Red Hat Developers Announce Work On New "Composefs" File-System

Written by Michael Larabel in Linux Storage on 28 November 2022 at 06:47 AM EST. 22 Comments
Red Hat engineers this morning for the first time publicly announced their work on Composefs, a new opportunistically-sharing and verified image file-system.

Red Hat is working on Composefs as a way to construct and use read-only images that are verifiable and have some immediate use-cases around sharing of Podman container layers and with the verification support for use by OSTree. Other projects like LXC and Snap may also be interested for this verified and opportunistic sharing support compared to their existing loopback mounts for images handling.

Alexander Larsson of Red Hat announced Composefs on the kernel mailing list. Some of the main highlights:
Giuseppe Scrivano and I have recently been working on a new project we call composefs. This is the first time we propose this publically and we would like some feedback on it.

At its core, composefs is a way to construct and use read only images that are used similarly to how you would use e.g. loop-back mounted squashfs images. On top of this composefs has two new fundamental features. First it allows sharing of file data (both on disk and in page cache) between images, and secondly it has dm-verity like validation on read.
So, given a trusted set of mount options (say unlocked from TPM), we have a fully verified filesystem tree mounted, with opportunistic fine-grained sharing of identical files.

So, why do we want this? There are two initial user cases. First of all we want to use the opportunistic sharing for podman container layers. The idea is to use a composefs mount as the lower directory in an overlay mount, with the upper directory being the container work dir. This will allow automatic file-level disk and page-cache sharing between any two images, independent of details like the permissions and timestamps of the files and the origin of the images.

Secondly we are interested in using the verification aspects of composefs in the ostree project.
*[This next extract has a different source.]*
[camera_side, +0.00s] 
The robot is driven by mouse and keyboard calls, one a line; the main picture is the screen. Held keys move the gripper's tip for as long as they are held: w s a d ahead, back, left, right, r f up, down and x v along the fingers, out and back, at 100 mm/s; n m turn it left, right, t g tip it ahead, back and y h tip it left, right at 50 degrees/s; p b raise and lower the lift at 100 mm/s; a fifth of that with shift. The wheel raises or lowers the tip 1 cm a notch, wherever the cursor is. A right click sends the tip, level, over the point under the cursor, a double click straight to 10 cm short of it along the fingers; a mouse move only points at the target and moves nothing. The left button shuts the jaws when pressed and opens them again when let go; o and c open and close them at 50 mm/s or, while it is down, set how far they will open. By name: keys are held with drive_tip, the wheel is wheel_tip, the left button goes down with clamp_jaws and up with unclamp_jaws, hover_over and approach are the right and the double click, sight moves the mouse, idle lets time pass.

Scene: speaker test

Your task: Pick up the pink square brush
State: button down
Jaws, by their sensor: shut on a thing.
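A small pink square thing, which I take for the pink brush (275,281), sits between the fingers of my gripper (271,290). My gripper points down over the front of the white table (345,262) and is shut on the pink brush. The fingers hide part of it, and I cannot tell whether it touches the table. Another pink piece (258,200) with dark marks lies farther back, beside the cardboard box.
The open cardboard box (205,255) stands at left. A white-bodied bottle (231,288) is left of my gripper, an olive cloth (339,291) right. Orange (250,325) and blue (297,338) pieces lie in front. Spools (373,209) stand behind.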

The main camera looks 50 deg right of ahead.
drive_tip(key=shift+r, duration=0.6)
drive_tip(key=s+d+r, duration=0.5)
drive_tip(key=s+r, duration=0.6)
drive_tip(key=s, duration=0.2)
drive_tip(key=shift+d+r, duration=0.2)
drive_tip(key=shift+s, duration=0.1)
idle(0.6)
Ostree already uses a content-addressed object store, but it is currently referenced to by hardlink farms. The object store and the trees that reference it are signed and verified at download time, but there is no runtime verification. If we replace the hardlink farm with a composefs image that points into the existing object store we can use the verification to implement runtime verification.

In fact, the tooling to create composefs images is fully reproducible, so all we need is to add the fs-verity digest of the composefs image into the ostree commit metadata. Then the image can be reconstructed from the ostree commit, generating a composefs image with the same fs-verity digest.

These are the use cases we're currently interested in, but there seems to be a wealth of other possible uses. For example, many systems use loopback mounts for images (like lxc or snap), and these could take advantage of the opportunistic sharing. We've also talked about using fuse to implement a local cache for the backing files. I.e. you would have a second basedir be a fuse filesystem, and on lookup failure in the first basedir the fuse one triggers a download which is also saved in the first dir for later lookups. There are many interesting possibilities here.

On the kernel side there is these six RFC patches right now implementing this Composefs kernel driver. For the user-space tools around Composefs they are being worked on via containers/composefs on GitHub. There are also initial patches available for review for the proposed OSTree integration.